Exercise objective: Repeat verbatim only the lines from the opening of the material below through the one that contains "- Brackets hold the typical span".

Available data:

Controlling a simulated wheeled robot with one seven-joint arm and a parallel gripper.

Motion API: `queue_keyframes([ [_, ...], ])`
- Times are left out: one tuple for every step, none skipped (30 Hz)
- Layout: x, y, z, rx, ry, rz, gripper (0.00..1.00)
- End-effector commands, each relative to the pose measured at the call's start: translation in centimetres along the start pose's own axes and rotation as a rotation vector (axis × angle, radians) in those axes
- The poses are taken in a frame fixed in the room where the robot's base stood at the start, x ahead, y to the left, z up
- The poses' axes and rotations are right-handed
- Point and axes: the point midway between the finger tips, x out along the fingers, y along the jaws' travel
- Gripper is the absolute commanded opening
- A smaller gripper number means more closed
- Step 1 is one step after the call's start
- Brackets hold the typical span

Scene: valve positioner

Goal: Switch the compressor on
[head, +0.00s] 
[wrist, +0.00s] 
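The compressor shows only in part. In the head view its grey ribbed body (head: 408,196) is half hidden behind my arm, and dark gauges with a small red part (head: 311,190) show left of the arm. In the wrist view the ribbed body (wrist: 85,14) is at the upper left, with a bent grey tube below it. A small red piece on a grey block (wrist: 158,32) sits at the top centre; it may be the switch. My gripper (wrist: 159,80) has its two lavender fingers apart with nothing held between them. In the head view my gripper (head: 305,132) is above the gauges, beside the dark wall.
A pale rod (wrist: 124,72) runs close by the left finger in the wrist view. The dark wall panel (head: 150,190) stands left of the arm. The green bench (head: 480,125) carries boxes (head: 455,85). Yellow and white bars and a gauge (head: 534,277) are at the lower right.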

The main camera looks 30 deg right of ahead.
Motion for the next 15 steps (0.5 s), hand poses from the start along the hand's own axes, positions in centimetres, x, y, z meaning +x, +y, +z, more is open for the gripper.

Response for this exercise:
Controlling a simulated wheeled robot with one seven-joint arm and a parallel gripper.

Motion API: `queue_keyframes([ [_, ...], ])`
- Times are left out: one tuple for every step, none skipped (30 Hz)
- Layout: x, y, z, rx, ry, rz, gripper (0.00..1.00)
- End-effector commands, each relative to the pose measured at the call's start: translation in centimetres along the start pose's own axes and rotation as a rotation vector (axis × angle, radians) in those axes
- The poses are taken in a frame fixed in the room where the robot's base stood at the start, x ahead, y to the left, z up
- The poses' axes and rotations are right-handed
- Point and axes: the point midway between the finger tips, x out along the fingers, y along the jaws' travel
- Gripper is the absolute commanded opening
- A smaller gripper number means more closed
- Step 1 is one step after the call's start
- Brackets hold the typical span

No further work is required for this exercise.